Stagnation

I have always been a very impatient person. I carry a book in my purse for those moments that require patience. That way, I can forget about the time that drizzles by in a doctor’s office, or when a subway car is stuck, lodged in a maze of underground tubes, like meerkat dens. My hands need something to do – a page to turn, a sentence to write, a photo to snap. I preoccupy myself with goals, inundate myself with them. Finish the chapter. Fold the laundry. Cut up the onions. Teach yourself how to watercolor. Read that article so you can converse about it with strangers at dimly-lit bars.
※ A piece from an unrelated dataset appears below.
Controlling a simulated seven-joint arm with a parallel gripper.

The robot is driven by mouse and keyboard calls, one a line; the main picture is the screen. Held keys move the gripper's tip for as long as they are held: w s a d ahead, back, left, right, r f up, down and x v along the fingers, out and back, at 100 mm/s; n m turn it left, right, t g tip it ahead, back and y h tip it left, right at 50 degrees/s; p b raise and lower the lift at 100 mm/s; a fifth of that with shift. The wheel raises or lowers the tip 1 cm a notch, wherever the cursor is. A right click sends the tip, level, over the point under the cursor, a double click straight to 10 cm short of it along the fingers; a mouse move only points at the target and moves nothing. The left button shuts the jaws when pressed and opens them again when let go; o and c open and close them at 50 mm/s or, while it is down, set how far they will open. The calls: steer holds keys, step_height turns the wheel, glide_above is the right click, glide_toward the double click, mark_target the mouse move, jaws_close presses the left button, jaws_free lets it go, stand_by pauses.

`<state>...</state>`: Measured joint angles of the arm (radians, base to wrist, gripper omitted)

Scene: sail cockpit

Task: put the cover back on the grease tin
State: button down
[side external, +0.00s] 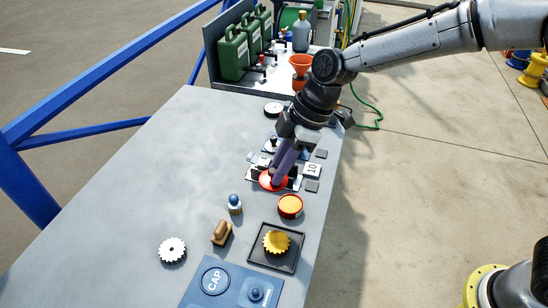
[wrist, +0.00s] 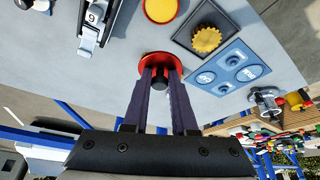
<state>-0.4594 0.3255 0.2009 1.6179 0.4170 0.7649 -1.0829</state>
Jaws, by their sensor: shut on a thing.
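The grease tin (side external: 290,206) is a round red tin with a yellow-orange top surface, standing uncovered on the grey bench; it also shows at the top of the wrist view (wrist: 161,9). The cover (side external: 272,181) is a red disc with a black knob, seen in the wrist view (wrist: 152,62) too. My gripper (side external: 276,176) is shut on the cover's knob, with its two purple-grey fingers (wrist: 166,76) on either side. The cover is apart from the tin, beyond it in the side view. Its height above the bench is hard to tell.
A metal fixture (wrist: 92,24) stands close to the cover. A yellow gear (side external: 276,241) lies in a black tray (side external: 293,263) near the tin. A blue CAP board (side external: 228,290), wooden block (side external: 221,233) and white gear (side external: 172,250) lie nearer. The bench's left side is clear.

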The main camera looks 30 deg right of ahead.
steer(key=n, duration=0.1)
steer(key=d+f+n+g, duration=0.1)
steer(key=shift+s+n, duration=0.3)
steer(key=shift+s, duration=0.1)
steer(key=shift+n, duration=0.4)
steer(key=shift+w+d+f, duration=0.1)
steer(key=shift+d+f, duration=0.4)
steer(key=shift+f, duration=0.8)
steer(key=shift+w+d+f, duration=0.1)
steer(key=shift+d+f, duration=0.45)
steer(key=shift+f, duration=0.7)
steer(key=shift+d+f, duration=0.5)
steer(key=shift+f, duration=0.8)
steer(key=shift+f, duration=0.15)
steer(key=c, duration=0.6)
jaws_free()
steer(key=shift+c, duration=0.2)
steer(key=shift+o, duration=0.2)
I don’t like counting down days for train station reunions, and I’ve never been good at waiting for men to come to their senses. Lines to cash registers feel like imprisonment, and there is nothing as disheartening as waiting for a phone call that I don’t even know will come.

I lay on my back. My arms dangle off my bed, and the tips of my toes rustle the blankets piled up along the edge. Belly up. I remember my grandfather’s pool. The floor was concrete, so if you dove too far down, too fast, you’d emerge from the water with dull cuts on your feet. I always thought it was beautiful, with its dark blue, almost black interior. Grandpa tried to teach me how to float. Belly up, he’d tell me. Now just relax. Breathe. 

My stomach rises. My eyes are closed, but I can almost feel the heat of an August sun on my face. I hear nothing but the whir of water. Just me and my mind. Floating.